June 23, 2017, Posted by: James

Travel Log: Onsen time

Heading to an onsen is one of those uniquely Japanese experiences that I can never recommend enough. Sushi is great, but it's become so common in the states that it's not hard to find in any good-sized city. Onsen, on the other hand, is something that you really have to be in Japan to experience.


"Onsen" refers to the natural hot springs caused by Japan's volcanic nature. While it's not particularly popular in America, bathing is quite common in many Asian cultures. There's just something appealing about stripping naked and sitting in a big pool of vitamin-rich water with random strangers.

The general process is:

- Take the train, stock up on sake, and watch the world fly by

- Arrive at the ryokan/hotel

- Strip down and change into a yukata

- Find the actual onsen room, and strip down to take a pre-shower

- Soak in the onsen for 5 to 500 minutes

- Put your yukata back on, and drink some vending machine milk

- Return to your room and eat a kaisenki meal (best when served in your room, but cheaper ryokans have restaurant areas)

- Get rip-roaring drunk

- Go back to soak in the onsen (repeat as much as possible)

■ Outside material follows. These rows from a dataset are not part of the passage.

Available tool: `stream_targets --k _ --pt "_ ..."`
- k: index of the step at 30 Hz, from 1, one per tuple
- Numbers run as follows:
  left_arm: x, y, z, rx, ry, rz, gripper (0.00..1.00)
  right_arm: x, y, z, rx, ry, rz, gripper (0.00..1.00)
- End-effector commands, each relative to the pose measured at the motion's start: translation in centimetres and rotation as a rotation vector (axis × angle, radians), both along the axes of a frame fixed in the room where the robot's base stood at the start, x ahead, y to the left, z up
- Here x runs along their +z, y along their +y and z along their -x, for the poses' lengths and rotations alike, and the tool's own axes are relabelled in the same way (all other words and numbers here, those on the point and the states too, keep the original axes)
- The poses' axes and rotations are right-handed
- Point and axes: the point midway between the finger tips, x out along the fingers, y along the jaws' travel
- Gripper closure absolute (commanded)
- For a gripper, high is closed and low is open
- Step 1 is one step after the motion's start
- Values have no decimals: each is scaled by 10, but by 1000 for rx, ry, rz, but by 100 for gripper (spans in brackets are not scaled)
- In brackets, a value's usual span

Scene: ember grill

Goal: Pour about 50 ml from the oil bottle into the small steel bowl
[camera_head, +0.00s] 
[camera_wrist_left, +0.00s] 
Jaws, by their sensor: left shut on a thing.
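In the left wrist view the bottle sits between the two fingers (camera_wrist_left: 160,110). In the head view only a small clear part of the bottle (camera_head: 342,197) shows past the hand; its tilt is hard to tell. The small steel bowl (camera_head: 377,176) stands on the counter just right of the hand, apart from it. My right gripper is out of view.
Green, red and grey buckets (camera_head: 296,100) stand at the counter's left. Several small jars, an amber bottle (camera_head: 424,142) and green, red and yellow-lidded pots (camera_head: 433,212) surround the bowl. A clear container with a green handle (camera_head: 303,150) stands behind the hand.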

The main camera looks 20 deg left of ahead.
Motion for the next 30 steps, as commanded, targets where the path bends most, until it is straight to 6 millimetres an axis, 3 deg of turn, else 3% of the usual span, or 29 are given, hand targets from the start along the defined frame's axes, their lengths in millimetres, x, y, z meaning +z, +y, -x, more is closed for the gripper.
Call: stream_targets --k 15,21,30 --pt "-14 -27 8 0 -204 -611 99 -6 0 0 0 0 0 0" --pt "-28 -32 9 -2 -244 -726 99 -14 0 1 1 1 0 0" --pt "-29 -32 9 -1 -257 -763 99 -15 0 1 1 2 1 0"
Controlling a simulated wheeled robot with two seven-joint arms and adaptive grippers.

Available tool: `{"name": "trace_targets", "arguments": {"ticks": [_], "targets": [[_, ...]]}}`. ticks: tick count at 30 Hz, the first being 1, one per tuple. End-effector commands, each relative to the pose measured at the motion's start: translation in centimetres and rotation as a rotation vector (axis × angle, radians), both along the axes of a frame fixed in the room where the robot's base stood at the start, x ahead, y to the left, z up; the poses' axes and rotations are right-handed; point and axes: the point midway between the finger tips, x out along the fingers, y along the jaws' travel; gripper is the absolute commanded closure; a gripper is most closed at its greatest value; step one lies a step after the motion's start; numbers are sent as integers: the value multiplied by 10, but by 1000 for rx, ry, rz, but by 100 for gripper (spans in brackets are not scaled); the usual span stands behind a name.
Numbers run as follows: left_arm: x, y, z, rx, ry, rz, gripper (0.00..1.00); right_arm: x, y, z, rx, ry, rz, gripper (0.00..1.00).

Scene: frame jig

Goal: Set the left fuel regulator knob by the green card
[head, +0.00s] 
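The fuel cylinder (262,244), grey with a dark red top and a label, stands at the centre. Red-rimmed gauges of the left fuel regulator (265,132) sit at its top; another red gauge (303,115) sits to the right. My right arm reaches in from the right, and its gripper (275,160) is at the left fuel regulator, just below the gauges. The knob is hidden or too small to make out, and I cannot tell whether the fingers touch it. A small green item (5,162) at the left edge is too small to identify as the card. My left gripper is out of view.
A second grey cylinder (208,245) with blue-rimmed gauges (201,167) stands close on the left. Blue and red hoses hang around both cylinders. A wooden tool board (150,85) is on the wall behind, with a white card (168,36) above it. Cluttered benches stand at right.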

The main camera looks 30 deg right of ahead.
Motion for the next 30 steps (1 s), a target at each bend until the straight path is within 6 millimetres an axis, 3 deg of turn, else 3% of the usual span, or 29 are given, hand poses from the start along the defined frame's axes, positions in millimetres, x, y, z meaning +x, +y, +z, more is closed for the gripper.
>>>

- Sleep on a futon on the tatami

- Check out, head back home, be sad that you're not at an onsen anymore.

** Another list on how to enjoy an onsen.


I had some business of sorts in Shuzenji last weekend, so I figured if i'm spending 3 hours on the train to get there anyway, I might as well spend a night at an onsen. The picture at the top of this post is the main Onsen area in the town, and the picture just above here is foot onsen (ashi-yu) that anybody can use.

There's no standard temperature for ashi-yu, which is why I wasn't aware that this particular ashi-yu was designed burn the joy from your life, and your feet. My feet turned red after about 20 seconds, and i'm black, so making me turn red means that it was approaching the temperature of the sun.


Looking ridiculous is half of the fun, so I threw on my yukata, ate a bunch of fish, and relaxed for the 20 hours or so before checkout.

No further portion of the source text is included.